* Objective:
Of the lines listed below, return exactly those that run from the line containing "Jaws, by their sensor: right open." through the line containing "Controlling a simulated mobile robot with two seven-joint", both included.

--- begin ---

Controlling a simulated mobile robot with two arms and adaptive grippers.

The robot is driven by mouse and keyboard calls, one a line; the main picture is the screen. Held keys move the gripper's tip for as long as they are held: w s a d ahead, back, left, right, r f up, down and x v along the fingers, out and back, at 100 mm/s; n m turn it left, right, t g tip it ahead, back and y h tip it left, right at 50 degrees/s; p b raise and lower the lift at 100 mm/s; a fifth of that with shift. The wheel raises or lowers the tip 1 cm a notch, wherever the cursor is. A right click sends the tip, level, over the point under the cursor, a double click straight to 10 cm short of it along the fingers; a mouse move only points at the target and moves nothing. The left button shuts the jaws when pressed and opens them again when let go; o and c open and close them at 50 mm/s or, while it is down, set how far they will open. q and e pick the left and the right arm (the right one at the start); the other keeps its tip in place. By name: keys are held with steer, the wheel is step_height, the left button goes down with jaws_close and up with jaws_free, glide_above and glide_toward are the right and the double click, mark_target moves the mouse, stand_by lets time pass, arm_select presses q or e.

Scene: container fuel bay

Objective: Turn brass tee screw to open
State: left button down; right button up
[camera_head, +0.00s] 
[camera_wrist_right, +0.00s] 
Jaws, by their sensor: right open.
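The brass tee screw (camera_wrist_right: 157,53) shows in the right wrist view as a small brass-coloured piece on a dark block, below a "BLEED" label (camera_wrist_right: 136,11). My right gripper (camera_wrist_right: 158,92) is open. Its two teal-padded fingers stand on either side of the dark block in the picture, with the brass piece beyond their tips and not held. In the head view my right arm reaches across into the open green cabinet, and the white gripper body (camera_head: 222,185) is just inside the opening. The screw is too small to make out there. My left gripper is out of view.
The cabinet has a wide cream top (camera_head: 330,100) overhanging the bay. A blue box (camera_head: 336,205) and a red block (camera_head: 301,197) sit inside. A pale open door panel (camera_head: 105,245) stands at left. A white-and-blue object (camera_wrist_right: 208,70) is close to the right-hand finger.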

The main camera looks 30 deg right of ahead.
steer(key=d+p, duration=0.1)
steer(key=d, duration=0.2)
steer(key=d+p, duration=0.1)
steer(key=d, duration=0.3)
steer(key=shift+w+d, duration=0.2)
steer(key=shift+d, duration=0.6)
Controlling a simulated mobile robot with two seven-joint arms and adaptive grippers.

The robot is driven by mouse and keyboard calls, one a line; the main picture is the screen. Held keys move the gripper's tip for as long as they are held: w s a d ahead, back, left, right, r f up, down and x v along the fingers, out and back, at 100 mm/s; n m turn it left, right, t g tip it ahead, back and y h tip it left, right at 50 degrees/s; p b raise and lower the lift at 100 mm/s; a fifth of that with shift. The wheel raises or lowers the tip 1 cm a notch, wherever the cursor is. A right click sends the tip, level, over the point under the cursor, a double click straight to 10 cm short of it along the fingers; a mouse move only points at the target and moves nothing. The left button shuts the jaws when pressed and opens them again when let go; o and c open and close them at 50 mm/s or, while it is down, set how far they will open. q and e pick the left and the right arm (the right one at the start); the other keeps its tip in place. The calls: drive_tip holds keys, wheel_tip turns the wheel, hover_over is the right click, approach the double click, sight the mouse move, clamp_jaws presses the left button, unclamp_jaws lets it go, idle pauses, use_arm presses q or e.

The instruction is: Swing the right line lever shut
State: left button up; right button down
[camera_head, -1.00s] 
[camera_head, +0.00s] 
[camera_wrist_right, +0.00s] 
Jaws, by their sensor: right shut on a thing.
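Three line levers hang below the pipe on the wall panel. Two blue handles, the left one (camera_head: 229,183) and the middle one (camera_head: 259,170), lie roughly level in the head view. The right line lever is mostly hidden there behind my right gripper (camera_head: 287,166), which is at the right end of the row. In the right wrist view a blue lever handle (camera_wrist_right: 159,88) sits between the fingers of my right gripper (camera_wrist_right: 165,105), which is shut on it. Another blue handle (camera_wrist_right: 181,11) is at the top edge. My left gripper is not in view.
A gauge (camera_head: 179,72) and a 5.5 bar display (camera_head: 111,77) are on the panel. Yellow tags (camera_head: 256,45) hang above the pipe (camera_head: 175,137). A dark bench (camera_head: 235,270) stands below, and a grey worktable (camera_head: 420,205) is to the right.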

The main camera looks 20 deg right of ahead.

--- end ---

* Answer to the problem:
Jaws, by their sensor: right open.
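The brass tee screw (camera_wrist_right: 157,53) shows in the right wrist view as a small brass-coloured piece on a dark block, below a "BLEED" label (camera_wrist_right: 136,11). My right gripper (camera_wrist_right: 158,92) is open. Its two teal-padded fingers stand on either side of the dark block in the picture, with the brass piece beyond their tips and not held. In the head view my right arm reaches across into the open green cabinet, and the white gripper body (camera_head: 222,185) is just inside the opening. The screw is too small to make out there. My left gripper is out of view.
The cabinet has a wide cream top (camera_head: 330,100) overhanging the bay. A blue box (camera_head: 336,205) and a red block (camera_head: 301,197) sit inside. A pale open door panel (camera_head: 105,245) stands at left. A white-and-blue object (camera_wrist_right: 208,70) is close to the right-hand finger.

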The main camera looks 30 deg right of ahead.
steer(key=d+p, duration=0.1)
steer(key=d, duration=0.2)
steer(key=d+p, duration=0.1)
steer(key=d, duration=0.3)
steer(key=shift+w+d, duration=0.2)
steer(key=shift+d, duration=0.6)
Controlling a simulated mobile robot with two seven-joint arms and adaptive grippers.

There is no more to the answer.